Kubernetes can restart a Magnolia pod for a variety of reasons, but the most common reasons are:
-
The Magnolia pod has exceeded its memory limit (also known as a "Out of Memory Kill" or "oomkill" for short).
-
The Magnolia pod has not responded to its liveness or readiness checks.
You can determine how many times a Magnolia pod has been restarted by visiting the Rancher console and viewing your Magnolia pods or by using kubectl :
|
The Rancher console below displays the total number of Magnolia pods, 40
restarts for prod-magnolia-helm-public
since there are two Magnolia public pods.
The kubectl
output shows the number of times each individual pod has been restarted.
$ kubectl -n <namespace> get pods
NAME READY STATUS RESTARTS AGE
prod-magnolia-helm-author-0 2/2 Running 0 21d
prod-magnolia-helm-author-db-0 2/2 Running 0 78d
prod-magnolia-helm-public-0 2/2 Running 20 21d
prod-magnolia-helm-public-1 2/2 Running 20 21d
prod-magnolia-helm-public-db-0 2/2 Running 0 78d
prod-magnolia-helm-public-db-1 2/2 Running 0 78d
You can also see why the pod was restarted with kubectl
:
$ kubectl -n <namespace> describe pods <pod>
<lots of info>
Look for the Containers:
section in the output:
Containers:
prod:
Container ID: docker://98f35fdc444d5a440c6240fe4fdcdf36d2512f9eb900fb9664ce412a07ffcb6e74
Image: tomcat:9.0-jre11-temurin
Image ID: docker-pullable://tomcat@sha256:5561f39723432f5f09ce4a7d3428dd3f96179e68c2035ed07988e3965
Port: <none>
Host Port: <none>
State: Running
Started: Tue, 06 Sep 2022 22:04:02 +0200
Last State: Terminated (1)
Reason: OOMKilled
Exit Code: 137
Started: Tue, 06 Sep 2022 21:20:15 +0200
Finished: Tue, 06 Sep 2022 22:04:02 +0200
Ready: True
Restart Count: 20
Limits:
memory: 12Gi
Requests:
memory: 12Gi
1 | The Last State field notes when (Tue, 06 Sep 2022 21:20:15 +0200 ) and why (OOMKilled ) the pod was restarted. |
Next steps: Out of memory kills
If your Magnolia pod is being oomkilled, you can reduce the maximum heap memory for the JVM or limit the direct (off heap) memory used by the JVM.
Oomkills are often caused by off heap memory usage, reducing the maximum heap memory for the JVM will leave more memory for use by the JVM.

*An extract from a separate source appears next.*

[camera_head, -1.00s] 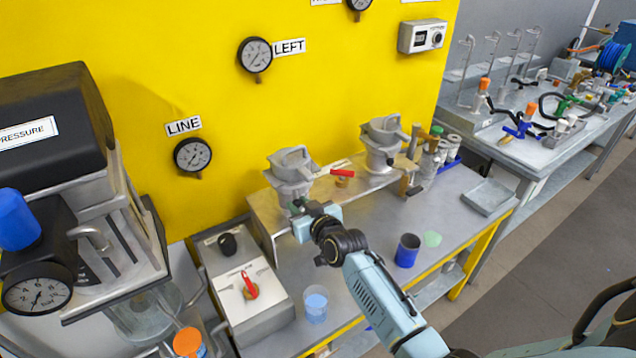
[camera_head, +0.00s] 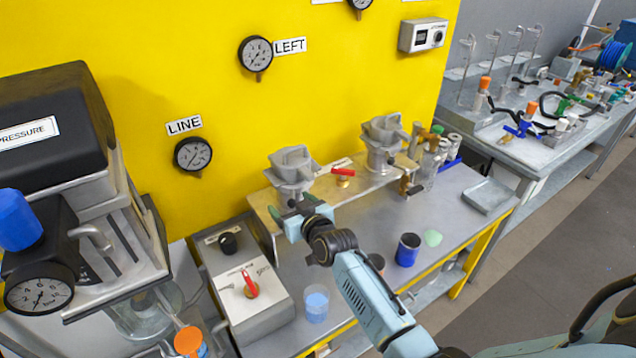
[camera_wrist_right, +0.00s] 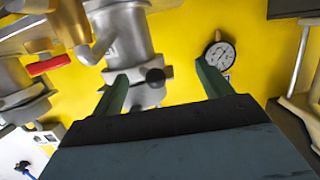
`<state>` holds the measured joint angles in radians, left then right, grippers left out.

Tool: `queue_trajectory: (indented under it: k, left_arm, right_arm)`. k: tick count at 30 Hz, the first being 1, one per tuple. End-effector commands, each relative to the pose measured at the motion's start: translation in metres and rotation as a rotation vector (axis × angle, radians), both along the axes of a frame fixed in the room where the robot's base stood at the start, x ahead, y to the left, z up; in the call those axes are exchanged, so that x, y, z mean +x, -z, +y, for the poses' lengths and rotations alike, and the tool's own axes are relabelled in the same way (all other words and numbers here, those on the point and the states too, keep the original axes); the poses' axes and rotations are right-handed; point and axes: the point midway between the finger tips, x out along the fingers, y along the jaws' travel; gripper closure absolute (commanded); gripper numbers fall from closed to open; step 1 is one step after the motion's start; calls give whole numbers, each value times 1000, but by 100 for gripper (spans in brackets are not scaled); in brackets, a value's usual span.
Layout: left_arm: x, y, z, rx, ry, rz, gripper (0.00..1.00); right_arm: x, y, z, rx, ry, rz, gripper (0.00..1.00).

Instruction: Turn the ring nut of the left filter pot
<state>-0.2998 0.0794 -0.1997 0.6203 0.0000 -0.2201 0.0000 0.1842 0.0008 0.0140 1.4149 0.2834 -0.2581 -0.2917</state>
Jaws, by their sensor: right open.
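The left filter pot (camera_head: 290,172) is a grey metal pot at the left end of the raised bench shelf, below the LEFT gauge. Its wide, angular grey top (camera_head: 293,157) appears to be the ring nut. My right gripper (camera_head: 303,209) is just in front of and below this pot. In the right wrist view, my right gripper (camera_wrist_right: 160,88) is open and empty. A grey pot body (camera_wrist_right: 128,42) with a dark round knob (camera_wrist_right: 155,76) shows beyond and between its fingers. Contact with the pot is not visible. My left gripper is not in view.
A second filter pot (camera_head: 384,142) stands farther right on the shelf, with a red-handled valve (camera_head: 342,172) between the pots. The yellow wall (camera_head: 330,95) is close behind.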

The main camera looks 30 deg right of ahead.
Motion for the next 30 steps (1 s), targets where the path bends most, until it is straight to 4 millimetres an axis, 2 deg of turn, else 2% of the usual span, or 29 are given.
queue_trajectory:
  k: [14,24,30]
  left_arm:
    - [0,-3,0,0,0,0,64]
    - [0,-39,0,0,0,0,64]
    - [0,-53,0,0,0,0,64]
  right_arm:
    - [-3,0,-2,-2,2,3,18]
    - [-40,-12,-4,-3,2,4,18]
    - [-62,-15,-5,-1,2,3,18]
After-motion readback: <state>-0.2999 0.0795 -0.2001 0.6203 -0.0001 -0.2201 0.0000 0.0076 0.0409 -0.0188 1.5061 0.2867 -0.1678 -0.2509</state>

Increasing the memory available to the Magnolia instance and reducing the memory used by the JVM heap can prevent oomkills.

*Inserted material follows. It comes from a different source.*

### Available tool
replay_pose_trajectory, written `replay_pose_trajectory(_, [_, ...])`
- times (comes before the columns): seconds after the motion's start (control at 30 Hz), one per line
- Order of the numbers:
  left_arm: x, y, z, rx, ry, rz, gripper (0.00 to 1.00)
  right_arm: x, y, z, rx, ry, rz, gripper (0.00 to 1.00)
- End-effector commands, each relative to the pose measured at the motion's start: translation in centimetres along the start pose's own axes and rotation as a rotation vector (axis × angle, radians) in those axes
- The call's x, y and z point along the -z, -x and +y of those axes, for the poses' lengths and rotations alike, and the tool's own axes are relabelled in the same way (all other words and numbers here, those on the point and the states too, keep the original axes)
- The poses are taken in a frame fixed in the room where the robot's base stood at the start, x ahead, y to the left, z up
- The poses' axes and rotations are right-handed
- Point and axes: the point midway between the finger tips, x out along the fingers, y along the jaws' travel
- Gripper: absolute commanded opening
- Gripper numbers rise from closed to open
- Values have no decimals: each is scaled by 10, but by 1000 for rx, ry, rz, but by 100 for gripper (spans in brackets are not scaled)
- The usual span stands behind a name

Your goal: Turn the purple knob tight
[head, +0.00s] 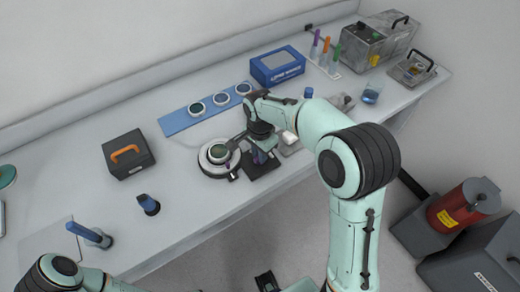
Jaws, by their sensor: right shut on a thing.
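The interferometer is a round white stage (207,167) with a green-tinted disc (220,152) on it, near the front edge of the bench. A dark base plate (268,170) adjoins it on the right. My right gripper (260,146) reaches down over the dark plate, beside the round stage, and is shut on something.
A blue strip (177,122) with several round discs lies behind the stage. A blue box (278,66) stands at the back. A dark case with an orange handle (128,155) and a blue-topped piece (148,204) stand left. Bench between them is clear.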

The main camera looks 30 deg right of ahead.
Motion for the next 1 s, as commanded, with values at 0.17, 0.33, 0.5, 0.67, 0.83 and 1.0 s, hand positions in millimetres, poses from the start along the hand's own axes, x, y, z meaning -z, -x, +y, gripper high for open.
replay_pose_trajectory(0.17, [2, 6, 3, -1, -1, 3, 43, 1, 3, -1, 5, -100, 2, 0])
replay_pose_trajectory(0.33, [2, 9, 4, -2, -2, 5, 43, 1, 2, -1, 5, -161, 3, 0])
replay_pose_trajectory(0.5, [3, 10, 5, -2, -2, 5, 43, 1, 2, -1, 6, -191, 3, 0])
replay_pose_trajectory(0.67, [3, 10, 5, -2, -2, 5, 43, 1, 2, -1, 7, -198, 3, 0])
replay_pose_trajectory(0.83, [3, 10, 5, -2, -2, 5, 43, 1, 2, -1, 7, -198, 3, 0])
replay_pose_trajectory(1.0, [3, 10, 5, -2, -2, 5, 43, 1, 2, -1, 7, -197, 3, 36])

Specifying the maximum direct memory used by the JVM will limit off heap memory used by Magnolia and prevent the total heap memory and off heap memory used by Magnolia from exceeding the pod’s memory limit and being oomkilled.
Setting pod memory limits
Setting a higher memory limit for the Magnolia can reduce oomkills.

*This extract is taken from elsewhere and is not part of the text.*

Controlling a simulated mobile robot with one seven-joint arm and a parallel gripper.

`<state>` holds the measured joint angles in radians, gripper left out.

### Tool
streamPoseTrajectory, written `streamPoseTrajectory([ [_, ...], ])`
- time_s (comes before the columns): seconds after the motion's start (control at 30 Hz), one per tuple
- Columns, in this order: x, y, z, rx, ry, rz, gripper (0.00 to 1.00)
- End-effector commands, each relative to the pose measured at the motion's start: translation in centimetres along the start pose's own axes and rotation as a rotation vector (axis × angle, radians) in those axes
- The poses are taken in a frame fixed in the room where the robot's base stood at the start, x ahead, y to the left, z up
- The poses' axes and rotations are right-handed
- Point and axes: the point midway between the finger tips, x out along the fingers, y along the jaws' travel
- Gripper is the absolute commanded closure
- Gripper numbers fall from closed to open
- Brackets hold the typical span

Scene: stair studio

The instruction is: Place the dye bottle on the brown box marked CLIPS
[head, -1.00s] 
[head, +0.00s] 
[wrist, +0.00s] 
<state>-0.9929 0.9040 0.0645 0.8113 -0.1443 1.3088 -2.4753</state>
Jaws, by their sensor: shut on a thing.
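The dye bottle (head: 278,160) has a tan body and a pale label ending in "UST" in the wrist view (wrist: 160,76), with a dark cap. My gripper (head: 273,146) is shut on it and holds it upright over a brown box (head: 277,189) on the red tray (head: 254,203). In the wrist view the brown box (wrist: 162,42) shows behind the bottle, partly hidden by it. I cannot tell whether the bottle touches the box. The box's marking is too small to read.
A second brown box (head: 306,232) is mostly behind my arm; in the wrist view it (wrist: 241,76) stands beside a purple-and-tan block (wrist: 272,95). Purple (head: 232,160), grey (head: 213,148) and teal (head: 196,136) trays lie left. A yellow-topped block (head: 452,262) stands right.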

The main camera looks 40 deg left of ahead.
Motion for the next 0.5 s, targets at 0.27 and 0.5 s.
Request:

You can specify the memory limit for a Magnolia author or public instance in the Helm chart values by setting the value for
magnoliaAuthor.resources.limits.memory
or magnoliaPublic.resources.limits.memory
.
We recommend:
-
at least
6Gi
for the memory limit for Magnolia public instances -
at least
8Gi
for the memory limit for the Magnolia author instance
For more on these helm value references, see the Helm Values reference page. |
Setting the JVM maximum heap
The max heap size of the Magnolia JVM is a percentage of the pod’s memory limit. Setting a lower max heap percentage can reduce or eliminate oomkills by allowing more off-heap memory for use by the Magnolia pod.
You can set the percentage in the Helm chart values values with magnoliaAuthor.setenv.memory.maxPercentage
or magnoliaPublic.setenv.memory.maxPercentage
.
The default value is 80
percent. If your Magnolia instances are being oomkilled, we recommend reducing the max heap
percentage to between 50
percent and 60
percent.
We recommend you set the maxPercentage so there is at least 2gb memory unused by the JVM heap maximum if not
setting a direct memory limit for the JVM (see below).
|
Pod memory versus JVM maximum heap
The pod memory limit and the JVM maximum heap affect each other. Increasing or decreasing one will affect the other. So choose the pod memory limit and the JVM maximum heap percentage so that:
-
At least 6 gb of memory for a Magnolia public instance and at least 8 gb of memory for a Magnolia author instance
-
At least 2 gb of memory not used by the JVM heap
For example, for a Magnolia public instance, you could set:
-
pod memory limit:
6Gi
-
maxHeapPercentage:
50
The Magnolia instance would have a maximum of 3 gb for the JVM heap and 3 gb of memory for off heap use.
If 3 gigabytes for the JVM heap is not enough, you could set:
-
pod memory limit:
8Gi
-
maxHeapPercentage:
50
The Magnolia instance would have a maximum of 4 gb for the JVM heap and 4 gb of memory for off heap use.
If adjusting the memory limit and the max heap percentage do not stop oomkills of your Magnolia pods, we recommend setting a direct memory limit for the JVM.
Next steps: readiness and liveness checks failures
Kubernetes monitors Magnolia public pods and will restart a pod if it fails a readiness or liveness check.
The readiness and liveness checks are performed several times and Kubernetes will only restart a Magnolia pod if fails several consecutive checks.
Here’s a sample configuration for the liveness check for the Magnolia public instance:
magnoliaPublic:
#...
livenessProbe:
port: 8765 # The default used by the bootstrapper.
failureThreshold: 4
initialDelaySeconds: 120
timeoutSeconds: 10
periodSeconds: 30
You can adjust these values in your Helm chart values to:
-
Allow more time for Magnolia to start up (liveness check only):
initialDelaySeconds
-
Allow more failures of the liveness or readiness checks before restarting:
failureThreshold
-
Allow more time for a liveness or readiness check to be performed:
timeoutSeconds
-
Allow more time between liveness or readiness checks to be performed:
periodSeconds
You can adjust these values to make liveness and readiness checks more lenient, but this will not necessarily stop Kubernetes from restarting a Magnolia pod.
Before changing the readiness and liveness checks, you should investigate why Magnolia isn’t starting up fast enough to satisfy the initialDelaySeconds
threshold or is not responding to checks within the timeoutSecond
threshold or is not responding over a period of time controlled by the failureThreshold
and periodSeconds
thresholds.